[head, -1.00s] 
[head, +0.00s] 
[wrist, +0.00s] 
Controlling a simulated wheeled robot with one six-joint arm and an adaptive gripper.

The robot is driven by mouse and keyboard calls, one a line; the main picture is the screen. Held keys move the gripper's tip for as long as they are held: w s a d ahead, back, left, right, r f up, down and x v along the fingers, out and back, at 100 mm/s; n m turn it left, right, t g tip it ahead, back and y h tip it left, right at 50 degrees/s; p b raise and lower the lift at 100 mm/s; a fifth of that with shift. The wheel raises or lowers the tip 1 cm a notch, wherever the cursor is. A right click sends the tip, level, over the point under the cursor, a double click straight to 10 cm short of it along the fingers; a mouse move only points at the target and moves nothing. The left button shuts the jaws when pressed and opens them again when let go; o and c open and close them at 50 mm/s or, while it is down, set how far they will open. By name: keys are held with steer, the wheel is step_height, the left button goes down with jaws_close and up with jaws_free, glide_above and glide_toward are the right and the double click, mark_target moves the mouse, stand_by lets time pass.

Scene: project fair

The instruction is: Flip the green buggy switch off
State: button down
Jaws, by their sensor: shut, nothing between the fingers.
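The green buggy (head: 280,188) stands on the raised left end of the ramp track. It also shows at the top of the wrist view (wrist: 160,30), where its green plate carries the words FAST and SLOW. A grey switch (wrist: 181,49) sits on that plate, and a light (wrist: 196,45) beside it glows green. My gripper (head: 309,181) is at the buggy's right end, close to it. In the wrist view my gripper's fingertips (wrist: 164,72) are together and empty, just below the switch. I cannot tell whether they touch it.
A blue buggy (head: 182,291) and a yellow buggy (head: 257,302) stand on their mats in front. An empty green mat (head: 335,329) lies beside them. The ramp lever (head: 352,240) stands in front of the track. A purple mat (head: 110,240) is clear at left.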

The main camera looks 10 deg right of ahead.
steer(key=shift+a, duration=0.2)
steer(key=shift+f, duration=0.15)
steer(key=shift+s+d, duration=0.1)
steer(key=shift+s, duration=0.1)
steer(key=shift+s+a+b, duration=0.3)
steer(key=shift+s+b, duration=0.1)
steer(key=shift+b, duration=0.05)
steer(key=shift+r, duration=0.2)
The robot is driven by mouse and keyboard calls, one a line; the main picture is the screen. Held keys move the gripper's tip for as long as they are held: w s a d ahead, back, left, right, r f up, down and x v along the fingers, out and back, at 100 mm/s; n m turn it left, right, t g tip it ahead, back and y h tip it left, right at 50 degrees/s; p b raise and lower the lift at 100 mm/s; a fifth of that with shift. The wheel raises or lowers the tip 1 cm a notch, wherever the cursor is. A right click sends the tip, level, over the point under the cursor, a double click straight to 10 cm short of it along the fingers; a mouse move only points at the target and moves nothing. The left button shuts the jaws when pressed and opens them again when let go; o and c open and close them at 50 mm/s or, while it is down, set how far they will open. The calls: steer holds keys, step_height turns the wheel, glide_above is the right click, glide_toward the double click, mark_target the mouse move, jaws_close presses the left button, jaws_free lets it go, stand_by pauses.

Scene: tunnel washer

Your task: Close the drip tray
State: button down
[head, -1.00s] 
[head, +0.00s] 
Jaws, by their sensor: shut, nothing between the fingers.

* _EXERCISE_
Word for word, please print every line from the beginning of the records to the line bearing "Controlling a simulated", counting both ends and stopping there.

* _SOLVED EXERCISE_
[head, -1.00s] 
[head, +0.00s] 
[wrist, +0.00s] 
Controlling a simulated wheeled robot with one six-joint arm and an adaptive gripper.

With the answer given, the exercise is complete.